Certamente dessa forma criaremos mulheres mais humanas, com mais empatia, incapazes de julgar a outra por óticas tão tacanhas e machistas e que não deixarão para trás a sensação de que não viveram a vida em sua plenitude! Sim, criaremos feministas que jamais se calarão diante da desigualdade, que lutarão por seus direitos. Que se recusarão a ser vítima passiva de violência física e psicológica, que não admitirão fazer parte desse sistema cruel de submissão da mulher.
Infelizmente está na lógica organizadora de qualquer sistema de ideias resistir à informação que não lhe convém ou que não pode assimilar. É tão mais simples culpar o diferente em vez de olhar para si, é muito mais fácil pela força da coação e, muitas vezes da violência seja ela física ou psicológica, atacar e ridicularizar uma mulher que destoa da padronização dita “normal”, a rever conceitos intencionalmente “criados” para “defender” a sociedade. Afinal o diferente sempre aterrorizou o sistema que aí está, pois da força e da luta por direitos e a uma vida plena, pode nascer à força de renovação contrária a uma sociedade embasada em pré-conceitos e conceitos moralistas criados para coibir qualquer ação que possa sair do “controle” e, assim através da culpa e do medo manter as coisas do jeito que sempre foram.
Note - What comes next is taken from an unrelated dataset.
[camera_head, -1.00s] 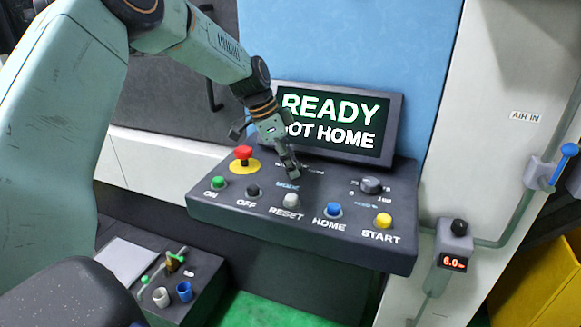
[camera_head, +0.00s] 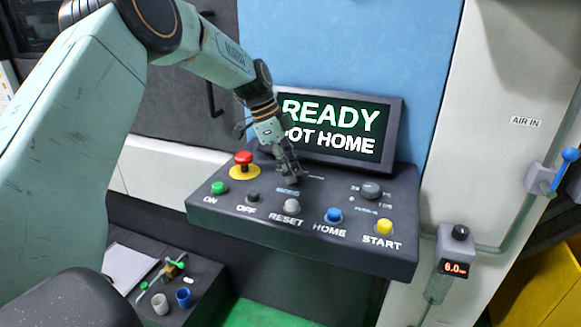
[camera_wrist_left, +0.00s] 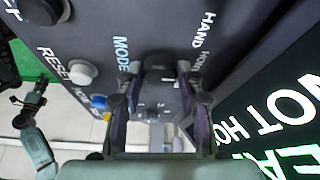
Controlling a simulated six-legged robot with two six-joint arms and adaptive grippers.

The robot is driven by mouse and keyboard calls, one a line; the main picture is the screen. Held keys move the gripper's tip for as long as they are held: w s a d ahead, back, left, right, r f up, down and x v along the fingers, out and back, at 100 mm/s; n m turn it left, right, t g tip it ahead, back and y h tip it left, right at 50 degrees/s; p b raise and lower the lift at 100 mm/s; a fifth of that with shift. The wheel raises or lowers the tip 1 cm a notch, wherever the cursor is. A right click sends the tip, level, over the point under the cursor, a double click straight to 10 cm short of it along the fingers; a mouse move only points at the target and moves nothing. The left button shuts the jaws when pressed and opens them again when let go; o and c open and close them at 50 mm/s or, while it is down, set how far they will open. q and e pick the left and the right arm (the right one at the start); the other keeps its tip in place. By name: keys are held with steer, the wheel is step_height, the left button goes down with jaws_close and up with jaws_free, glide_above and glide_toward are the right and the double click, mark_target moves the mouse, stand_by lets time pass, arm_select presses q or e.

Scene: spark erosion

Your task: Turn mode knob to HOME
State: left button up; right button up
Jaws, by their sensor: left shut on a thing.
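The control panel (camera_head: 300,228) has a dark mode knob (camera_wrist_left: 158,62) behind the MODE label. My left gripper (camera_head: 291,178) comes down from the upper left onto it and hides most of the knob in the head view. In the left wrist view the two fingertips (camera_wrist_left: 157,70) of my left gripper stand on either side of the knob, shut on it. The lettering HAND shows beyond the knob, with a second word partly hidden by a finger. The screen (camera_head: 338,128) reads READY and, partly covered, NOT HOME. My right gripper (camera_wrist_left: 32,97) seems to show small in the wrist view.
In front of the knob are the grey RESET button (camera_head: 292,205), blue HOME button (camera_head: 334,215) and yellow START button (camera_head: 384,227). The red emergency stop (camera_head: 243,159) is to the left. The screen stands close behind the gripper.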

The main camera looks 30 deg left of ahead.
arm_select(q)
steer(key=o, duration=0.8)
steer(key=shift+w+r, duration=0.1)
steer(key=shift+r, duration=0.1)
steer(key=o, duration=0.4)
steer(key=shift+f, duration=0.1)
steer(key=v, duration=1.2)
Isabel Cristina Gonçalves é Adamantinense, Oceanógrafa, Mestre e Doutora em Educação Ambiental. Pós-doutorado pelo Instituto Tecnológico de Aeronáutica (ITA) no projeto: "Mudanças climáticas globais e impactos na zona costeira: modelos, indicadores, obras civis e fatores de mitigação/adaptação - REDELITORAL NORTE SP" & KAOSA/Rio Grande – Rio Grande do Sul. Acesse aqui seu perfil no Facebook.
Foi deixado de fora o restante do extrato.